3. Infondato è il terzo motivo, con cui, denunziando violazione della L. n. 241 del 1990, artt. 1 e 3 si lamenta la mancanza di motivazione della cartella.
Il motivo è infondato perchè, per far valere questo vizio, la XX avrebbe dovuto proporre opposizione, agli atti esecutivi nei cinque giorni dalla notifica.
E’ stato infatti affermato (Cass. n 25208 del 30/11/2009) che In tema di riscossione mediante iscrizione a ruolo dei crediti previdenziali, ai sensi del D.Lgs. n. 46 del 1999, la contestazione dell’assoluta indeterminatezza della cartella di pagamento integra un’opposizione agli atti esecutivi di cui al D.Lgs. n. 46 cit., art. 29, comma 2, che per la relativa regolamentazione rinvia alle forme ordinarie, con la conseguenza che prima dell’inizio dell’esecuzione l’opposizione va proposta nei termine di cinque giorni dalla notifica della cartella, non potendo trovare applicazione il termine di quaranta giorni previsto dall’art. 24, comma 5, del medesimo D.Lgs., riferibile all’opposizione sul merito della pretesa di riscossione.

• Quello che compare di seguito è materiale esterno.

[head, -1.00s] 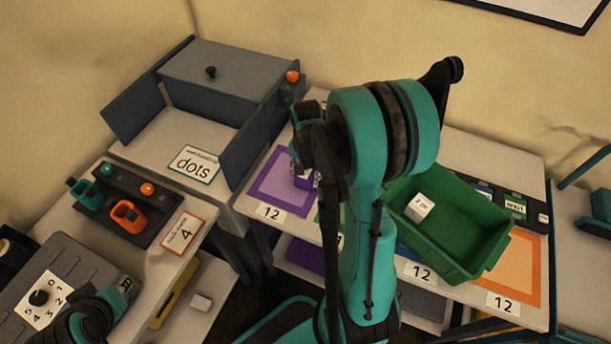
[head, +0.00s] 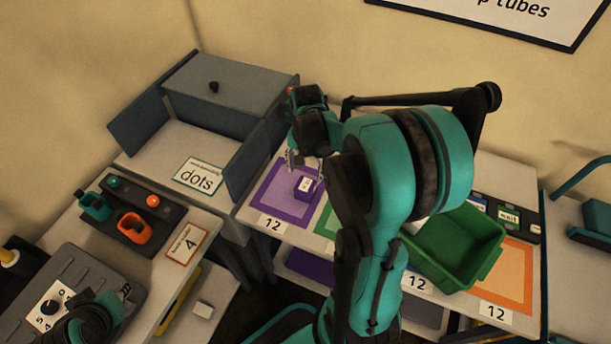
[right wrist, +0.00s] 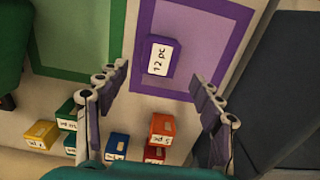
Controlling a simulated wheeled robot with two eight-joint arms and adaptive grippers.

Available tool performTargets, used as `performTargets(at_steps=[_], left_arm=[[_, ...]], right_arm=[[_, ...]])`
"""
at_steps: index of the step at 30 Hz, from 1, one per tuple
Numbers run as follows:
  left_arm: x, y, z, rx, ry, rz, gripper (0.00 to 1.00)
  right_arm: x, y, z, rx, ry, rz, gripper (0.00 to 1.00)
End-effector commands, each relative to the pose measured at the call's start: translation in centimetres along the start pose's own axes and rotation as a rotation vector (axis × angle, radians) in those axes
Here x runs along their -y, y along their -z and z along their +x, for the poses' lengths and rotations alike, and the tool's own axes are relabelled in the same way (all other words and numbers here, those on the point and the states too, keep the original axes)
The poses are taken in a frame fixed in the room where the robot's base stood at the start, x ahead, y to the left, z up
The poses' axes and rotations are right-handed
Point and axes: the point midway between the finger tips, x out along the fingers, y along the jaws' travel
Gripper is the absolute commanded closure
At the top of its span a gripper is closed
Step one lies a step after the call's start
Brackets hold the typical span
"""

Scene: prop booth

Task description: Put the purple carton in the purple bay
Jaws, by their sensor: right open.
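The purple carton (head: 307,188) stands inside the purple bay (head: 262,210), on its lighter inner area near the right side. In the right wrist view the carton (right wrist: 174,58), with a white "12 pc" label, lies within the purple border (right wrist: 190,97), close to one edge. My right gripper (head: 306,163) is open above and behind the carton in the head view. Its spread fingers (right wrist: 160,105) are empty and apart from the carton in the wrist view. My left arm (head: 92,322) shows at the lower left; its jaw state is unclear.
A green bin (head: 455,245) stands on the bays to the right, partly behind my right arm. An orange bay (head: 515,270) lies beyond it. Several coloured cartons (right wrist: 162,128) show low in the wrist view.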

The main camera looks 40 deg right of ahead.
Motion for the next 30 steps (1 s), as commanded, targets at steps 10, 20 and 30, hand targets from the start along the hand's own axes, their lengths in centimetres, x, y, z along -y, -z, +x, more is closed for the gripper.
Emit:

Nello stesso senso si è affermato (Cass. n. 18691 del 08/07/2008) che Nella disciplina della riscossione mediante iscrizione a ruolo dei crediti previdenziali, di cui al D.Lgs. n. 46 del 1999, l’opposizione agli atti esecutivi – con la quale si fanno valere i vizi di forma del titolo esecutivo, ivi compresa la carenza di motivazione dell’atto – è prevista dall’art. 29, comma 2, che per la relativa regolamentazione rinvia alle "forme ordinarie", e non dall’art. 24 del cit. D.Lgs., che si riferisce, invece, all’opposizione sul merito della pretesa di riscossione. Ne consegue che l’opposizione agli atti esecutivi prima dell’inizio dell’esecuzione deve proporsi entro cinque giorni dalla notificazione del titolo esecutivo, che, ai sensi del D.P.R. n. 602 del 1973, art. 49 si identifica nella cartella eXXtoriale.
4. Il quarto motivo, concernente le sanzioni risulta assorbito dall’accoglimento del primo motivo. Conclusivamente va accolto il primo motivo, rigettati il secondo e terzo, assorbito il quarto.
La sentenza impugnata va casXXa in relazione al motivo accolto, con rinvio, anche per le spese, alla Corte d’appello di Napoli.
P.Q.M.
La Corte accoglie il primo motivo di ricorso, rigetta il secondo e il terzo, assorbito il quarto. Cassa la sentenza impugnata in relazione al motivo accolto e rinvia, anche per le spese, alla Corte d’appello di Napoli.
Così deciso in Roma, il 28 giugno 2012.